- Exercise requirements -
Extract, from the listing that follows, each line containing the word "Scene".

- The records -

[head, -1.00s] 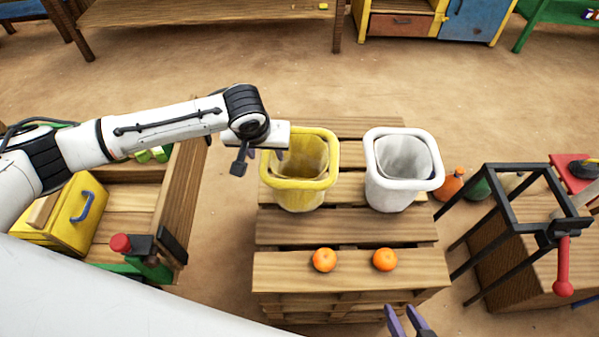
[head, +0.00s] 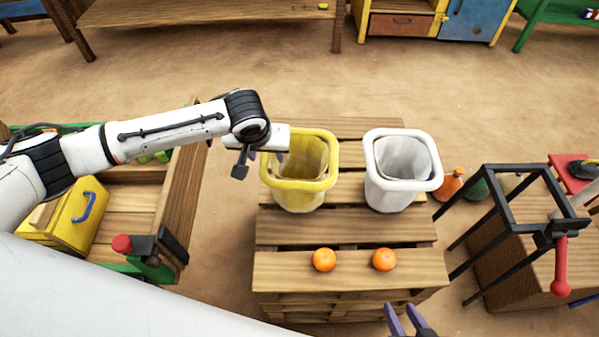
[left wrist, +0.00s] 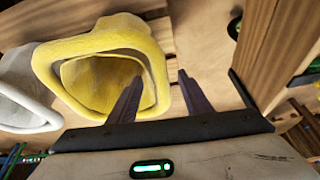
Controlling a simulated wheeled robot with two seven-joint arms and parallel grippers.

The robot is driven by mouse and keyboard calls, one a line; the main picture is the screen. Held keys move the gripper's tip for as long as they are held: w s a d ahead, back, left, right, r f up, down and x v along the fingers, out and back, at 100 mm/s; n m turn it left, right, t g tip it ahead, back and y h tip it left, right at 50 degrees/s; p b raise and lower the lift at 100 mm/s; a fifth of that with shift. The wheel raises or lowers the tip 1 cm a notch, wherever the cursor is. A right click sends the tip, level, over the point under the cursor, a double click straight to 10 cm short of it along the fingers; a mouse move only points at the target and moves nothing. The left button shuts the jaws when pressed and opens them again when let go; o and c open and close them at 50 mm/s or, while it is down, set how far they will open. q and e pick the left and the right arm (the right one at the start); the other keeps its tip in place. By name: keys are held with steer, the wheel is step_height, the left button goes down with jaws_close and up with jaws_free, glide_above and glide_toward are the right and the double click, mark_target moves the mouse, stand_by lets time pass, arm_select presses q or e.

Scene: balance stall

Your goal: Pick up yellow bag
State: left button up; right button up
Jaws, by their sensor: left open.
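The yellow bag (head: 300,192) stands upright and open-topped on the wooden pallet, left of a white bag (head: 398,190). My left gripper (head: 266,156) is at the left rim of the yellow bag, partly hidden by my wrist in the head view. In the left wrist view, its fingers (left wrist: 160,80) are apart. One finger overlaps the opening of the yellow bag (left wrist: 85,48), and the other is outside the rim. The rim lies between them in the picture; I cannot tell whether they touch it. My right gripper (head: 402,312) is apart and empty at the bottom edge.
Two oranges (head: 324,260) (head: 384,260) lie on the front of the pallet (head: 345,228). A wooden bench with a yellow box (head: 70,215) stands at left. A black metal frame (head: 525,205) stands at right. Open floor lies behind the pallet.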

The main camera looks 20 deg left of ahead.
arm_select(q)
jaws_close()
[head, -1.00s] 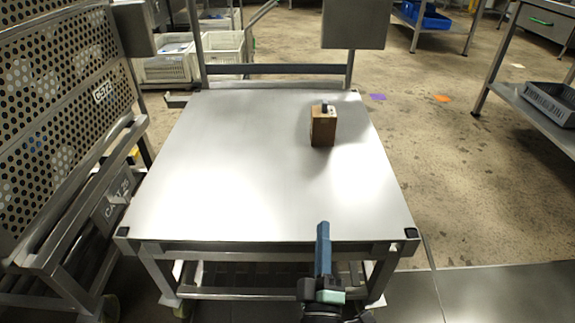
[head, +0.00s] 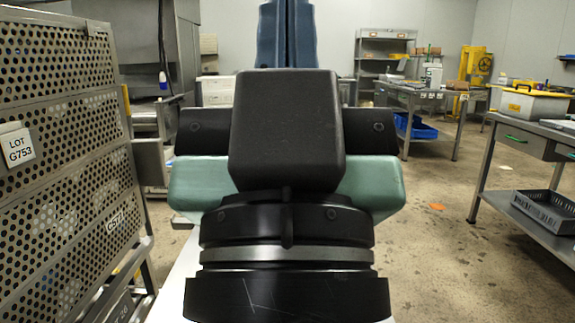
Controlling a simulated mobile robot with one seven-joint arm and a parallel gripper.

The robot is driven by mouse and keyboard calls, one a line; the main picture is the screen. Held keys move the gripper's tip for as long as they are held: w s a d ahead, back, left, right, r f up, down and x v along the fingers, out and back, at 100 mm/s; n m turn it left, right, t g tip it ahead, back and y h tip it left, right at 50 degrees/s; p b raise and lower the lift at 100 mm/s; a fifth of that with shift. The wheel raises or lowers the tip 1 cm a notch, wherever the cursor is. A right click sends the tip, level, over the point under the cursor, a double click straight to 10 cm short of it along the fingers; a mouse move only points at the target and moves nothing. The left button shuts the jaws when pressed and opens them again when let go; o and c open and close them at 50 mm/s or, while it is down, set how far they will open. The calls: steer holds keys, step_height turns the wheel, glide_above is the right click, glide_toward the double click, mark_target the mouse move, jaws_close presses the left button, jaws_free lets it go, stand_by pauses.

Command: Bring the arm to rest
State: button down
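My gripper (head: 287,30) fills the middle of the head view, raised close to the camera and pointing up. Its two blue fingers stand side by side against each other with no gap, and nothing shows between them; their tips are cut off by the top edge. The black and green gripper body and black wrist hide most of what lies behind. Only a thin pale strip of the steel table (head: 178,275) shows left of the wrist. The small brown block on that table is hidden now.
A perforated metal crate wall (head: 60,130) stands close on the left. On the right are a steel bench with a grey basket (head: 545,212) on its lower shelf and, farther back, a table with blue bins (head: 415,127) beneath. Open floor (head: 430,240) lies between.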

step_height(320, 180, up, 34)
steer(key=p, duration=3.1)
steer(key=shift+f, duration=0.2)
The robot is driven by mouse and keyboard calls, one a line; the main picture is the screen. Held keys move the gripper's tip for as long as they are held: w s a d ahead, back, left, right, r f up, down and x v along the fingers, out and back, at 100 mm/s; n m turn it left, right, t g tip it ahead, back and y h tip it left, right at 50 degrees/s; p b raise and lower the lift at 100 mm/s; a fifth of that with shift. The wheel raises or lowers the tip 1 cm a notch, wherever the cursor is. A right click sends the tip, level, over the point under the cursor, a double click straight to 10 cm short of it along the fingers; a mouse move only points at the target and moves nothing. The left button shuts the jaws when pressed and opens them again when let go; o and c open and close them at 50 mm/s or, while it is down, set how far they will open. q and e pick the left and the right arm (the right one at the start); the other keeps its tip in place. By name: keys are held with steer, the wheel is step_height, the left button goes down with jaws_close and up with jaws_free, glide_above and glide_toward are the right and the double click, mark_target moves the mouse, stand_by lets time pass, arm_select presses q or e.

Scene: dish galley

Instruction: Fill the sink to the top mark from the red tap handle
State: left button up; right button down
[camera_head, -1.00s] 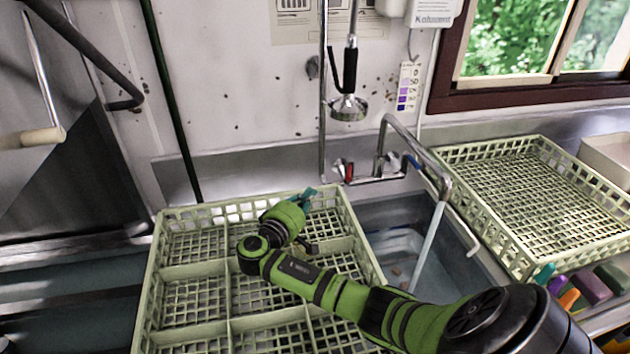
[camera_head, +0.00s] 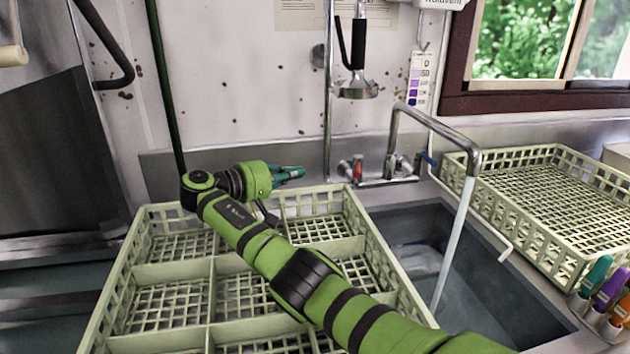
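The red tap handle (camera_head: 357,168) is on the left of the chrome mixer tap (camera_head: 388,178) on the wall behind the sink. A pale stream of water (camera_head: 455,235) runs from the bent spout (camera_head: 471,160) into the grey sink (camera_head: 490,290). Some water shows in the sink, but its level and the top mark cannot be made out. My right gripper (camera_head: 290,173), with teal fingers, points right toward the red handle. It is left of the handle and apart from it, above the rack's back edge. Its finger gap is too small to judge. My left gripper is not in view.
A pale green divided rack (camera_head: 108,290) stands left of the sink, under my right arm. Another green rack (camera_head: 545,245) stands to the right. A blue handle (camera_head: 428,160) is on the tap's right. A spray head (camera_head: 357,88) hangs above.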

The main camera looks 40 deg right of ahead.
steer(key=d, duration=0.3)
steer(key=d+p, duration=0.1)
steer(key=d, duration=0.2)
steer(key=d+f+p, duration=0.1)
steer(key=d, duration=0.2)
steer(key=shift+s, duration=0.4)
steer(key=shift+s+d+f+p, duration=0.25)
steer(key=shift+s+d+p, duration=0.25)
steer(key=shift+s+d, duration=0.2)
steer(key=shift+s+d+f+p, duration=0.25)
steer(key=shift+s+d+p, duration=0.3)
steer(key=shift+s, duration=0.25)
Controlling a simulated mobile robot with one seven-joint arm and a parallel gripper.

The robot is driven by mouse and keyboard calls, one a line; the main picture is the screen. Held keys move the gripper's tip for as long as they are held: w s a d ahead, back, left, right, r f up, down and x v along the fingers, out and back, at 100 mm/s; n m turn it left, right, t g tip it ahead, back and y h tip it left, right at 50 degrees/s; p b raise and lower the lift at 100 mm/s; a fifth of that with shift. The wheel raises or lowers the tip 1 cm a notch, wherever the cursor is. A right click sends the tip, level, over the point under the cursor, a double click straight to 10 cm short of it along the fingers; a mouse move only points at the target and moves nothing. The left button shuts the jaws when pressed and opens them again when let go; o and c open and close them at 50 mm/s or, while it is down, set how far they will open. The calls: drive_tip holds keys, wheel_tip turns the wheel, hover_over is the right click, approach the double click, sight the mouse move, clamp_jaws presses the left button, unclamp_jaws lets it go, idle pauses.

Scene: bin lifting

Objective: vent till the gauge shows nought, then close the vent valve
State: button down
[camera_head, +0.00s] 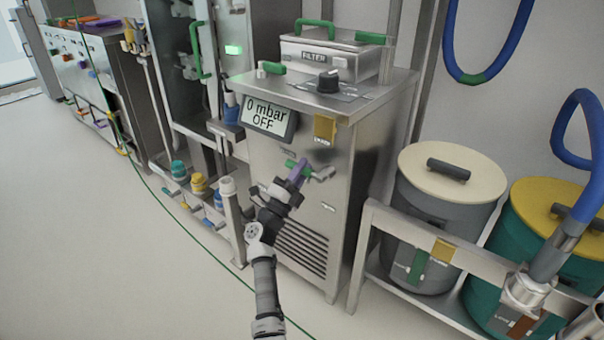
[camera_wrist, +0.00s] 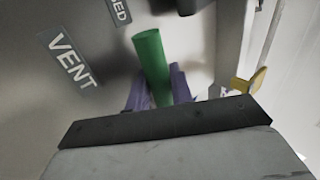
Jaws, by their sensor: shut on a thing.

- Exercise response -
Scene: balance stall
Scene: dish galley
Scene: bin lifting

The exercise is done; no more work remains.